Leia a decisão da ministra Nancy Andrighi da 2ª Seção do Superior Tribunal de Justiça, que suspendeu sentenças da Justiça gaúcha e fluminense com relação ao campeonato brasileiro. A ministra entendeu que os fatos levantados pelo advogado Leandro Konrad Konflanz, de que haveria um conflito de competências, devem ser apurados pelas autoridades competentes.

O advogado afirmou que o conflito estaria configurado já que existem duas decisões contraditórias tomadas em estados diferentes. Em uma ação proposta na Justiça gaúcha, o juiz da 1ª Vara Cível do Foro Central de Porto Alegre entendeu que a decisão que anulou as partidas seria inconstitucional e deu liminar, suspendendo a decisão do Superior Tribunal de Justiça Desportiva. Na outra, o juiz de direito da 8ª Vara Empresarial do Rio de Janeiro manteve a anulação dos jogos imposta pela Justiça.

A ministra conheceu o conflito de competência e designou a 1ª Vara Cível de Porto Alegre para resolver as medidas urgentes, em caráter provisório. E também determinou que seja enviada cópia integral sobre o conflito de competência “aos Ministérios Públicos Federal e Estadual do Rio de Janeiro, à Corregedoria-Geral de Justiça do Tribunal de Justiça do Estado do Rio de Janeiro; e ao Conselho Nacional de Justiça, para que sejam apuradas, de acordo com as respectivas atribuições constitucionais de cada instituição, as alegações do ora suscitante a respeito da prática de eventuais ilícitos”.

Leia a íntegra da decisão:

CONFLITO DE COMPETÊNCIA Nº 57.062 – RS (2005/0202061-3)

RELATORA : MINISTRA NANCY ANDRIGHI

AUTOR : LEANDRO KONRAD KONFLANZ

RÉU : CONFEDERACAO BRASILEIRA DE FUTEBOL – CBF E OUTRO

AUTOR : GRÊMIO RECREATIVO TORCIDA ORGANIZADA DO VASCO

RÉU : CONFEDERACAO BRASILEIRA DE FUTEBOL – CBF

SUSCITANTE : LEANDRO KONRAD KONFLANZ

ADVOGADO : TOMÁS CUNHA VIEIRA E OUTROS

SUSCITADO : JUÍZO DE DIREITO DA 8A VARA EMPRESARIAL DO RIO DE JANEIRO – RJ

SUSCITADO : JUÍZO DE DIREITO DA 1A VARA CÍVEL DO FORO CENTRAL DE PORTO ALEGRE – RS

DECISÃO

Trata-se de conflito positivo de competência entre ações distintas, suscitado por LEANDRO KONRAD KONFLANZ, conflito esse que se verificaria entre o Juízo da 8ª Vara Empresarial da Comarca da Capital do Estado do Rio de Janeiro e o Juízo da 1ª Vara Cível (2º Juizado), do Foro Central de Porto Alegre/RS.
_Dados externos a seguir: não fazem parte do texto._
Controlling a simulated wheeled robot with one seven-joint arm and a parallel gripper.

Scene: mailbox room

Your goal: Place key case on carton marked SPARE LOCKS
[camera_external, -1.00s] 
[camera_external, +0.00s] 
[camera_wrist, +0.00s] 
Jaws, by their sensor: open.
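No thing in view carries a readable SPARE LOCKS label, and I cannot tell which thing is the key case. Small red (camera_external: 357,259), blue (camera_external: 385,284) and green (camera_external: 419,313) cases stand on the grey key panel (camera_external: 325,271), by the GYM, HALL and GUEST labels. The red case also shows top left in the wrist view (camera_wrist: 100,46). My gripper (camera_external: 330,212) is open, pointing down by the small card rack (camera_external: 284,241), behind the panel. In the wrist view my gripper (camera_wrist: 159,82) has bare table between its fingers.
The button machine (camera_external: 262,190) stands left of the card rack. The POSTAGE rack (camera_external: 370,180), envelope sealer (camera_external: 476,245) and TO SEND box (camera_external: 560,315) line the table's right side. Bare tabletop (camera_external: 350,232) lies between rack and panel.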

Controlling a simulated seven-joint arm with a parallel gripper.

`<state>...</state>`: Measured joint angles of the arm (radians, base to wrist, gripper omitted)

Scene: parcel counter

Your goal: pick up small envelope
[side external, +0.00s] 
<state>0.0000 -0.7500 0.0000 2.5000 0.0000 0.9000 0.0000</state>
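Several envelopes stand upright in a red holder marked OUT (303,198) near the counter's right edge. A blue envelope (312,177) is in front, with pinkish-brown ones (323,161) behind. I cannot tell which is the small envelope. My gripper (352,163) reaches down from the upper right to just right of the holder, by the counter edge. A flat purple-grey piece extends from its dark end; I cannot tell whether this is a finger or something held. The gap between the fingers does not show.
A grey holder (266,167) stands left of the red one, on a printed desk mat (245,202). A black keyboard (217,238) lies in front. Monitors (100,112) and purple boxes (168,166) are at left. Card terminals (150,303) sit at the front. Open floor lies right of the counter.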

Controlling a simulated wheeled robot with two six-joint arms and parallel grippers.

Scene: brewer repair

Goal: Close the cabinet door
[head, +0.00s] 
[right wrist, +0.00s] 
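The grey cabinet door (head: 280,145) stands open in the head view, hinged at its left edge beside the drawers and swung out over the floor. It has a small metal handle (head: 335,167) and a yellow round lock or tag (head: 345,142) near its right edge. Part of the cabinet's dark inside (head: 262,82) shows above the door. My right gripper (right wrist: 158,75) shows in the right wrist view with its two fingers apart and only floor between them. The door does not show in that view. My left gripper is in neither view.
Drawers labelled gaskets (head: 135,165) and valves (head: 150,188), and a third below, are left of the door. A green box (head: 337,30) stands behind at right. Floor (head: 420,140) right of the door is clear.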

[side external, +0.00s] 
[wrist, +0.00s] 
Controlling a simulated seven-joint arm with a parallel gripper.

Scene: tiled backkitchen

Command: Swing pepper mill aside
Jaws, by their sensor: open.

Alega o suscitante que propôs, perante a 1ª Vara Cível da Comarca de Porto Alegre/RS, em face da CONFEDERAÇÃO BRASILEIRA DE FUTEBOL (CBF) e do SUPERIOR TRIBUNAL DE JUSTIÇA DESPORTIVA (STJD), uma ação, sob o rito ordinário, com pedido de antecipação dos efeitos da tutela para o fim de que:

(i) fosse determinada a suspensão dos efeitos da decisão proferida pelo presidente do STJD, Dr. Luiz Zveiter, que anulou onze (11) jogos da Série “A” do Campeonato Brasileiro de Futebol de 2005, com fundamento em suspeita de manipulação de resultados pelo árbitro Edilson Pereira de Carvalho;

(ii) fosse oficiada a União Federal – Ministério do Esporte – para que, por meio de seu Conselho Nacional do Esporte – CNE, exercesse função coordenadora e fiscalizadora, tomando ciência das alegadas irregularidades no processo que tramitou perante o STJD; e

(iii) fosse oficiado o Departamento Técnico da CBF para que cumprisse a decisão liminar antecipatória dos efeitos da tutela, caso deferida, sob pena de prisão.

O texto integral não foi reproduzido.